Докудовский вспоминал, как «в 1848 г… при одной крутой мере, клонившейся к недопущению беспорядков, будучи в сильно возбужденном состоянии духа и негодуя за что-то на Москву, Паскевич произнес: “Москва говорит, что я выскочка, что у меня здесь (тыкнув пальцем в голову) ничего нет; так я докажу, что у этого выскочки есть ум!”»[447].
В Петербурге, по словам неизвестного составителя биографии фельдмаршала, находящейся сегодня в его личном фонде в Российском государственном военно-историческом архиве, «влиятельная часть общества смотрела на Паскевича, как на parvenu[448]» [449]°. Непросто складывались и его отношения с остзейской корпорацией.

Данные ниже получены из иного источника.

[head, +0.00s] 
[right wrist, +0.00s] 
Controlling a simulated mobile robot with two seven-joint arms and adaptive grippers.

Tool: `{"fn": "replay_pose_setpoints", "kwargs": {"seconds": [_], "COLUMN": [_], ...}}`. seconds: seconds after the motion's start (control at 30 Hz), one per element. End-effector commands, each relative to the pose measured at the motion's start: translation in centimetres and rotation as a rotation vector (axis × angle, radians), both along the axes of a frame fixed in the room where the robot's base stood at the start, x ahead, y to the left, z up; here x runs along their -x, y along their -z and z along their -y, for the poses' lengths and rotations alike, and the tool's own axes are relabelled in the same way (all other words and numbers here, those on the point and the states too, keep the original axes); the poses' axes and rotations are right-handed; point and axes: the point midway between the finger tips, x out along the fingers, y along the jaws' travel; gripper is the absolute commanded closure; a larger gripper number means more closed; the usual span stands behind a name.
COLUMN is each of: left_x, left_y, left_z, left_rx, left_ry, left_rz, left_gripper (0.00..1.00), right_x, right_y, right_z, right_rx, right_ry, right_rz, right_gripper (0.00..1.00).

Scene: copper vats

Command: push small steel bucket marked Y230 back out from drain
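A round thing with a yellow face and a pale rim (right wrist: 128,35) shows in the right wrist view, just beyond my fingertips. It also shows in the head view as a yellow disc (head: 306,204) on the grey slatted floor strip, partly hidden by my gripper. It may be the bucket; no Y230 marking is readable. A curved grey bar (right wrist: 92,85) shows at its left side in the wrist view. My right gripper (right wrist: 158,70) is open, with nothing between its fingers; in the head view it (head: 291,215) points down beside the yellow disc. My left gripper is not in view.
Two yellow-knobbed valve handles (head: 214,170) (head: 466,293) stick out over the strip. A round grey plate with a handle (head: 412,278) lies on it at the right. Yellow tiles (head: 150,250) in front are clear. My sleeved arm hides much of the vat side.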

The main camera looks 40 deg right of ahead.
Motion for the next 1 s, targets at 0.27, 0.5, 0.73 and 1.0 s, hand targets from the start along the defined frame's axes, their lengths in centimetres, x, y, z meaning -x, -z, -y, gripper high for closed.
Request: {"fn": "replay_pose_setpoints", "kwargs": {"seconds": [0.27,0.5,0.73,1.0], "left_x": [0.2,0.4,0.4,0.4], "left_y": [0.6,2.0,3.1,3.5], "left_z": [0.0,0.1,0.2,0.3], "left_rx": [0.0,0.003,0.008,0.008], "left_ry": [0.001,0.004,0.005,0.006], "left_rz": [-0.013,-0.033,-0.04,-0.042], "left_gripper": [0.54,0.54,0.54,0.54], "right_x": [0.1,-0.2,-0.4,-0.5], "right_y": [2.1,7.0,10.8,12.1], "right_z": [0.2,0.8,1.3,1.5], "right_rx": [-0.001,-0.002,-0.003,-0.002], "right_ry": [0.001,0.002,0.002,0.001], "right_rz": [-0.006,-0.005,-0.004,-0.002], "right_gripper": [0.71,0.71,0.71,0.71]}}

Генерал-квартирмейстера Главного штаба генерал-адъютанта Ф. Ф. Берга и министра иностранных дел К. В. Нессельроде в связи с событиями Венгерской войны Паскевич считал замешанными в интригах против себя[450]. Генерал А. О. Дюгамель, вспоминая вражду фельдмаршала и К. Ф. Толя, указывал то же, что и все современники: «У него был пренесносный характер: ревнивый, завистливый и честолюбивый, он постоянно страшился, чтобы кто-либо не отнес к другим часть той славы, которую он приписывал одному себе»[451].
Подозрительность Паскевича, его склонность практически во всем видеть лишь интриги, козни и зависть к себе недоброжелателей подчас раздражала даже Николая I[452], хотя фельдмаршал был его любимцем, «славой и историей царствования царя царствующего». Монарх не раз упрекал Паскевича в излишней раздражительности и необоснованном недоверии в отношении ближайших помощников. А в письме, извещавшем о производстве полководца в фельдмаршалы, император мягко и тактично советовал последнему «проявлять скромность»[453].